Au Kenya, mystère autour de l'enlèvement d'un membre de la famille Gülen

  • «Leur seul crime était d'être lié à Fethullah Gülen», argumente l'un des documents
  • Pour certains défenseurs des droits l'affaire montre combien l'actuel président, se joue des décisions de justice et collabore avec des agences de renseignements étrangères

NAIROBI: Comment un citoyen étranger a-t-il pu disparaître du siège de la police kényane et se retrouver détenu en Turquie, malgré une décision de justice interdisant son extradition ? 

Une semaine après la divulgation du retour forcé dans son pays de Selahaddin Gülen, dont l'oncle est la bête noire du président turc Recep Tayyip Erdogan, le Kenya reste mutique sur cet incident et sur le rôle qu'il a pu y jouer. 

Pour certains défenseurs des droits, l'affaire montre combien le Kenya d'Uhuru Kenyatta, l'actuel président, se joue des décisions de justice et collabore avec des agences de renseignements étrangères. 

La Turquie a arrêté des dizaines de milliers de personnes soupçonnées de liens avec Fethullah Gülen, un prédicateur musulman basé aux Etats-Unis et accusé d'avoir orchestré un coup d'Etat contre M. Erdogan en 2016. 

Selon des documents déposés devant un tribunal kényan, son neveu, Selahaddin Gülen, résident aux Etats-Unis et âgé de 30 ans, a été arrêté à son arrivée à l'aéroport de Nairobi le 17 octobre, avant d'être placé en liberté provisoire. 
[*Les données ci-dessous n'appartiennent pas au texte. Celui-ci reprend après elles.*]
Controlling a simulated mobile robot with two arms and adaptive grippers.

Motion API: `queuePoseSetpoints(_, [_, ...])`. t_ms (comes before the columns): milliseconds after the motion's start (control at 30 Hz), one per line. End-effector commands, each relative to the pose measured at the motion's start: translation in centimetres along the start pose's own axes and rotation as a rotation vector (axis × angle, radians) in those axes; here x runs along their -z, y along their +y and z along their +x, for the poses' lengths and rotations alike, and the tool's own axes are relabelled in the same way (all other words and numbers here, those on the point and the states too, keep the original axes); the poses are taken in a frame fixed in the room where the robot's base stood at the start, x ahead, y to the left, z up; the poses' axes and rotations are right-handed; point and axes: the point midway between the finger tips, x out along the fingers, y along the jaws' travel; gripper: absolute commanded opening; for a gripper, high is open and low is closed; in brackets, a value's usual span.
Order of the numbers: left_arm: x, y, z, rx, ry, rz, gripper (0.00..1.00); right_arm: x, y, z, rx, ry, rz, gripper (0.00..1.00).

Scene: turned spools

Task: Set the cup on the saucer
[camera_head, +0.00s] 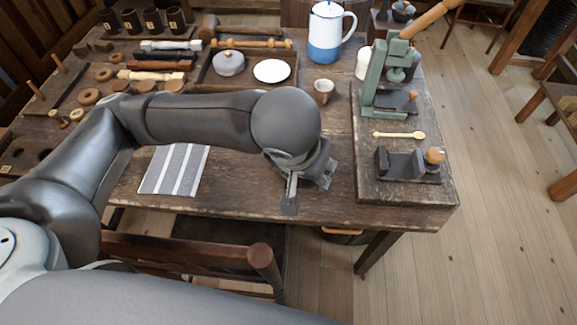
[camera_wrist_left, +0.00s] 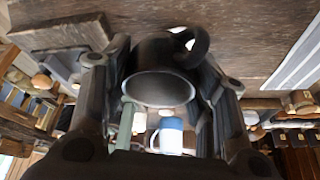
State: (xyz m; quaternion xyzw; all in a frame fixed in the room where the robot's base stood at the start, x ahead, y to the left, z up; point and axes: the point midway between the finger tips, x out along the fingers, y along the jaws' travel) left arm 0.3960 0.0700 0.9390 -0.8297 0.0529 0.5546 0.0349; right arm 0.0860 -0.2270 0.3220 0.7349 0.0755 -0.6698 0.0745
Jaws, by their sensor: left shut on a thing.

Nairobi avait été alertée par Ankara, qui voulait le faire arrêter pour "pédophilie" et réclamait son extradition. Mais ses avocats rétorquent que ces actes présumés ont été "jugés et se sont conclus par un acquittement (...) en 2018". 

Ils ajoutent que le gouvernement turc mène "de longue date une campagne afin de poursuivre et de persécuter le requérant ainsi que sa famille", affirmant que le frère, la soeur et 62 autres membres de la famille de Selahaddin sont actuellement en prison. 

"Leur seul crime était d'être lié à Fethullah Gülen," argumente l'un des documents. 

Fethullah Gülen nie tout lien avec la tentative de coup d'Etat de 2016 et affirme être à la tête d'un réseau d'organisations caritatives et d'entreprises.  

«Détenu au secret»

En mars, la justice kényane avait interdit l'extradition vers la Turquie de Selahaddin Gülen, qui possède le statut de demandeur d'asile. 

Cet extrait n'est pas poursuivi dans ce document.